In President Barack Obama’s Cabinet, there is a Nobel Prize winner, a former mayor, and a veteran CIA agent. Surrounding him in the White House West Wing are a former four-star general, one of the nation’s most eminent economists, and a handful of this generation’s most talented political operatives.
This constellation of talent, however, has something of a black hole. There is virtually no one on Obama’s team with outsized achievements or a high-profile reputation earned in the world of business.
There are no former CEOs in the Obama Cabinet. And among the people who make up his daily inner circle, there is only a dollop or two of top-level private sector experience.
This is a notable absence, particularly for an administration whose domestic reputation will hinge on whether it can reverse one of the steepest economic downturns in decades.
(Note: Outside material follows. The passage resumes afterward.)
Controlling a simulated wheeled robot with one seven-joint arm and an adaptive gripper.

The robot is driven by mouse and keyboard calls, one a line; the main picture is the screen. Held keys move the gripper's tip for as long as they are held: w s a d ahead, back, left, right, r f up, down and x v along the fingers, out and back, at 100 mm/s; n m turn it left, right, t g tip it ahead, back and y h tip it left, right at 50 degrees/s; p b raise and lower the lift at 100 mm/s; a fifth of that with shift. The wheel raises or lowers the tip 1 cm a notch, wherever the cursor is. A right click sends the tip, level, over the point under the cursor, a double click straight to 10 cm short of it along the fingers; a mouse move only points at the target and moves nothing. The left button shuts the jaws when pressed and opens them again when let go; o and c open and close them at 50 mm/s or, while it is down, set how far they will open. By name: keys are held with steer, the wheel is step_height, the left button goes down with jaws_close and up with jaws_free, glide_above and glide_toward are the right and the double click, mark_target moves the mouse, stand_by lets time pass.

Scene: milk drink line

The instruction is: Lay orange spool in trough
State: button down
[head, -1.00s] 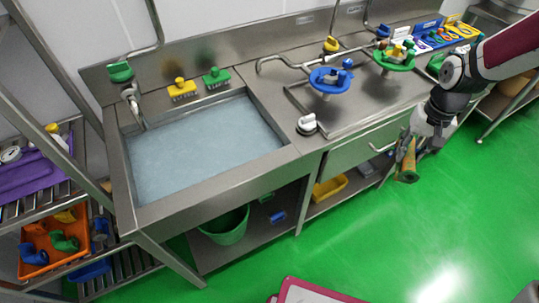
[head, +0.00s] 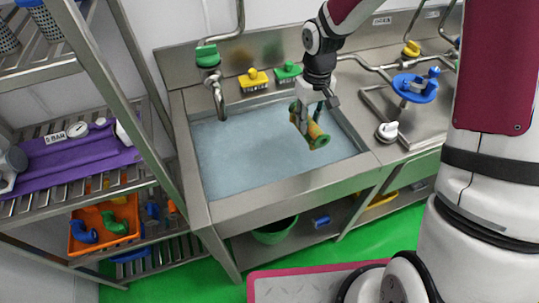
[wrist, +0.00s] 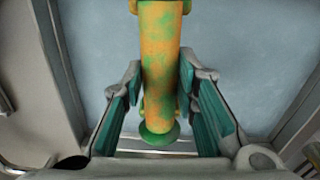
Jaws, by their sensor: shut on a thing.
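My gripper is shut on the spool. The spool is tilted in the head view, and its gap above the water is hard to judge.
A tap (head: 218,95) stands at the trough's back left. A shelf rack (head: 75,165) stands left.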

Most recent administrations—Democratic as well as Republican—have included several people who were bold-faced names in the corporate world before assuming influential jobs in Washington.
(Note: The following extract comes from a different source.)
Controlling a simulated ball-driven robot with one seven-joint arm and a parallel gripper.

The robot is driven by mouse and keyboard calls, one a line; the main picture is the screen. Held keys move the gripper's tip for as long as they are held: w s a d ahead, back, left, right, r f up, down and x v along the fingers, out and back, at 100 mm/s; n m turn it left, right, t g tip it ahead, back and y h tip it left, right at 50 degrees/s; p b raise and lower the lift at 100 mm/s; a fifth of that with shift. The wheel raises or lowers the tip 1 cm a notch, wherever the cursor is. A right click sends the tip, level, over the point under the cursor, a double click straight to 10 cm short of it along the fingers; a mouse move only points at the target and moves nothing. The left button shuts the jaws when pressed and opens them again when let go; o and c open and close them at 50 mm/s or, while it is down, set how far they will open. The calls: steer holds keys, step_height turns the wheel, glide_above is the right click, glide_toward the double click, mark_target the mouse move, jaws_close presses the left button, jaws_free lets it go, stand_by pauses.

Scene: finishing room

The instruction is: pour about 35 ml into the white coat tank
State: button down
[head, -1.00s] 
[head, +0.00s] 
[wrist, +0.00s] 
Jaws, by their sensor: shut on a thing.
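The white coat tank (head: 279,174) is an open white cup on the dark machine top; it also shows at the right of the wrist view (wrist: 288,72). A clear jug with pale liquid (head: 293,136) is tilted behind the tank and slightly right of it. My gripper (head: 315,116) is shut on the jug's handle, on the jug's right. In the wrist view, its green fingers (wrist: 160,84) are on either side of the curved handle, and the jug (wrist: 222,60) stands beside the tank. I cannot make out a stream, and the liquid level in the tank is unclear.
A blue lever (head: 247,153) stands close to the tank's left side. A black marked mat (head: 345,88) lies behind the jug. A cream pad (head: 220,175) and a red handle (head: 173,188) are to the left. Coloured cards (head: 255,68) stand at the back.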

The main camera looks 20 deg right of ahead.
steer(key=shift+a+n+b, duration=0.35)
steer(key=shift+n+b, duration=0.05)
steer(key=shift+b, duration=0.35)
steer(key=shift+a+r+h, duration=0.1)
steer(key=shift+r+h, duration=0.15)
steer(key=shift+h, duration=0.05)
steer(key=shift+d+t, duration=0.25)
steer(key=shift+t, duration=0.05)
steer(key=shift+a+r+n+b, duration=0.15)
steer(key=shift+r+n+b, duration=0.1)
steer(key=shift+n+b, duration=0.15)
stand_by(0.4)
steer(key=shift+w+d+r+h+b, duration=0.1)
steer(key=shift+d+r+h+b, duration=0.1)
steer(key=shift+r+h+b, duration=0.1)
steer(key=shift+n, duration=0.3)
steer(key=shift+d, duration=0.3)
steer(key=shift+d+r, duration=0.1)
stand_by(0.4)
Whether it is a significant absence, however, is far more debatable. As it happens, only a small number of the business leaders in recent administrations were stand-outs. And several were ostentatious flops. It would be hard to argue that there is a close correlation between success in business and success in Washington.
Still, some long-time White House observers find it noteworthy that when Obama convenes his best minds there will be few people who have answered to shareholders as well as voters—people who know by intuition how the business community is likely to react to any given day’s news.
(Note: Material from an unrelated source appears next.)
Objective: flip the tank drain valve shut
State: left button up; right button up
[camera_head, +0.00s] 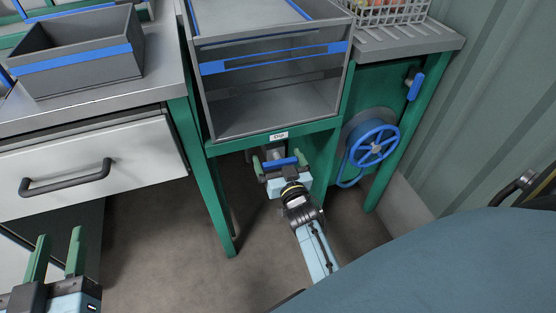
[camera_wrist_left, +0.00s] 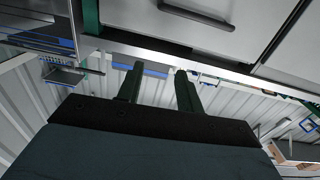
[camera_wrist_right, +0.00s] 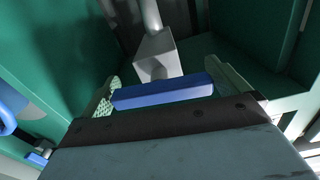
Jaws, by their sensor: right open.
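The drain valve has a blue lever (camera_wrist_right: 163,92) on a grey block-shaped body (camera_wrist_right: 157,55) with a pipe above it. In the right wrist view the lever lies crosswise between the fingers of my right gripper (camera_wrist_right: 168,88), which are open around it. In the head view the blue lever (camera_head: 281,162) shows under the green bench, with my right gripper (camera_head: 282,164) at it. Whether a finger touches the lever I cannot tell. My left gripper (camera_head: 56,258) is open and empty at the lower left, and its spread fingers show in the left wrist view (camera_wrist_left: 155,88).
A grey crate (camera_head: 275,115) stands in the green bench frame (camera_head: 222,215) above the valve. A blue handwheel with hose (camera_head: 373,145) and another blue-handled valve (camera_head: 414,86) are at right. A drawer (camera_head: 90,160) is at left. The floor (camera_head: 160,255) between is clear.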

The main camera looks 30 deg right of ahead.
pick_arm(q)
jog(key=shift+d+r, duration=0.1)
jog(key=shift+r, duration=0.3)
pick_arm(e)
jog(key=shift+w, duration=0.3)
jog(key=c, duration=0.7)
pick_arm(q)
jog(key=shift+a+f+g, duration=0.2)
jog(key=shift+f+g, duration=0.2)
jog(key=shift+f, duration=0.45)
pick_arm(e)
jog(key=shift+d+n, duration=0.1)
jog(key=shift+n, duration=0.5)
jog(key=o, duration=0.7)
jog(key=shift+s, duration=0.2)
“It tells us a lot about Barack Obama, that these executives are just not part of his most inner circle,” said Stephen Hess, a senior fellow emeritus at the Brookings Institution. “There’s always been a place in government for these people who come from the business world, whether at Commerce, Defense, Treasury, or on the White House staff. But suddenly they’re not there.”
We know from Obama and the Dem's campaign rhetoric that CEOs are evil money-grubbing ogres who just want to financially rape their customers and the American people in general. The fly around in their carbon-spewing private jets, noshing on caviar and champagne, and laughing at the little people 5 miles below.
Why would Obama want any of these demons in his White House?
Of course, there's also the possibility that various CEOs were approached for key Obama positions but turned them down. Maybe they believed what Obama and the Dems said during the campaign.
The lack of real business experience will hurt this administration because they are operating with only theoretical knowledge of how the markets might react to their policies and not real world experience. Given that their knowledge is often based on lefty tropes and long disgraced theories, their ideas could be dangerously naive.